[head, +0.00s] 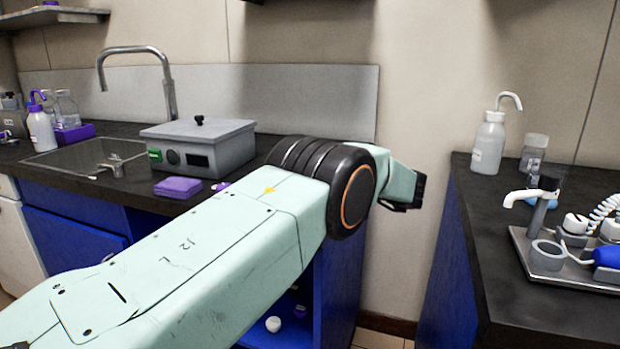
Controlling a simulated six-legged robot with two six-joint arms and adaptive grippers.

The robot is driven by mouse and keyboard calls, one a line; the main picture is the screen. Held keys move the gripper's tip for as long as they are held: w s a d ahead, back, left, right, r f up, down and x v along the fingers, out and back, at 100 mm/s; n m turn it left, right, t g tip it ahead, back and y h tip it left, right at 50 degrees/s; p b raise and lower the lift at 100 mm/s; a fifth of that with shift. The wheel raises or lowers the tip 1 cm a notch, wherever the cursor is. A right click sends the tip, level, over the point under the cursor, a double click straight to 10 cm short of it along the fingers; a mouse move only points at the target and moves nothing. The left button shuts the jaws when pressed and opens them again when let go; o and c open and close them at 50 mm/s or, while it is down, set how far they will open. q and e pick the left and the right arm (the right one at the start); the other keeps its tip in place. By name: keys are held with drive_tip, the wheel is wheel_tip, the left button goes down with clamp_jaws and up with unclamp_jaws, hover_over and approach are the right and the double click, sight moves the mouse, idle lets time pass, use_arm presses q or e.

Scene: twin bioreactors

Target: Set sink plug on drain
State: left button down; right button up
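The sink (62,163) is a grey basin set in the dark counter at the left, under a curved metal tap (168,85). A small grey metal piece (115,167) shows at its front right; I cannot tell what it is. I cannot make out the drain, and nothing I see is clearly a sink plug. My left arm crosses the middle of the view. My left gripper (405,203) is small and dark at its far end, right of the sink, over the gap between the counters. Its fingers are mostly hidden. My right gripper is not in view.
A grey lidded box (215,145) and purple sponge (178,187) lie right of the sink. Bottles (40,130) stand left. A white bottle (489,145) and metal tray (570,278) occupy the right counter. A white round thing (273,324) sits low in the cabinet.

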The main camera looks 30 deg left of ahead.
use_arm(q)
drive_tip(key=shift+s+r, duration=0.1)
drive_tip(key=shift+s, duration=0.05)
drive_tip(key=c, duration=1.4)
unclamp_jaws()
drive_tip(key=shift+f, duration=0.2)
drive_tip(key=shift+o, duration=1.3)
+++
◆ **What you need to do**
Repeat the material verbatim. Do not carry over any picture.

◆ **Response to the task**
[head, +0.00s] 
Controlling a simulated six-legged robot with two six-joint arms and adaptive grippers.

The robot is driven by mouse and keyboard calls, one a line; the main picture is the screen. Held keys move the gripper's tip for as long as they are held: w s a d ahead, back, left, right, r f up, down and x v along the fingers, out and back, at 100 mm/s; n m turn it left, right, t g tip it ahead, back and y h tip it left, right at 50 degrees/s; p b raise and lower the lift at 100 mm/s; a fifth of that with shift. The wheel raises or lowers the tip 1 cm a notch, wherever the cursor is. A right click sends the tip, level, over the point under the cursor, a double click straight to 10 cm short of it along the fingers; a mouse move only points at the target and moves nothing. The left button shuts the jaws when pressed and opens them again when let go; o and c open and close them at 50 mm/s or, while it is down, set how far they will open. q and e pick the left and the right arm (the right one at the start); the other keeps its tip in place. By name: keys are held with drive_tip, the wheel is wheel_tip, the left button goes down with clamp_jaws and up with unclamp_jaws, hover_over and approach are the right and the double click, sight moves the mouse, idle lets time pass, use_arm presses q or e.

Scene: twin bioreactors

Target: Set sink plug on drain
State: left button down; right button up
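The sink (62,163) is a grey basin set in the dark counter at the left, under a curved metal tap (168,85). A small grey metal piece (115,167) shows at its front right; I cannot tell what it is. I cannot make out the drain, and nothing I see is clearly a sink plug. My left arm crosses the middle of the view. My left gripper (405,203) is small and dark at its far end, right of the sink, over the gap between the counters. Its fingers are mostly hidden. My right gripper is not in view.
A grey lidded box (215,145) and purple sponge (178,187) lie right of the sink. Bottles (40,130) stand left. A white bottle (489,145) and metal tray (570,278) occupy the right counter. A white round thing (273,324) sits low in the cabinet.

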The main camera looks 30 deg left of ahead.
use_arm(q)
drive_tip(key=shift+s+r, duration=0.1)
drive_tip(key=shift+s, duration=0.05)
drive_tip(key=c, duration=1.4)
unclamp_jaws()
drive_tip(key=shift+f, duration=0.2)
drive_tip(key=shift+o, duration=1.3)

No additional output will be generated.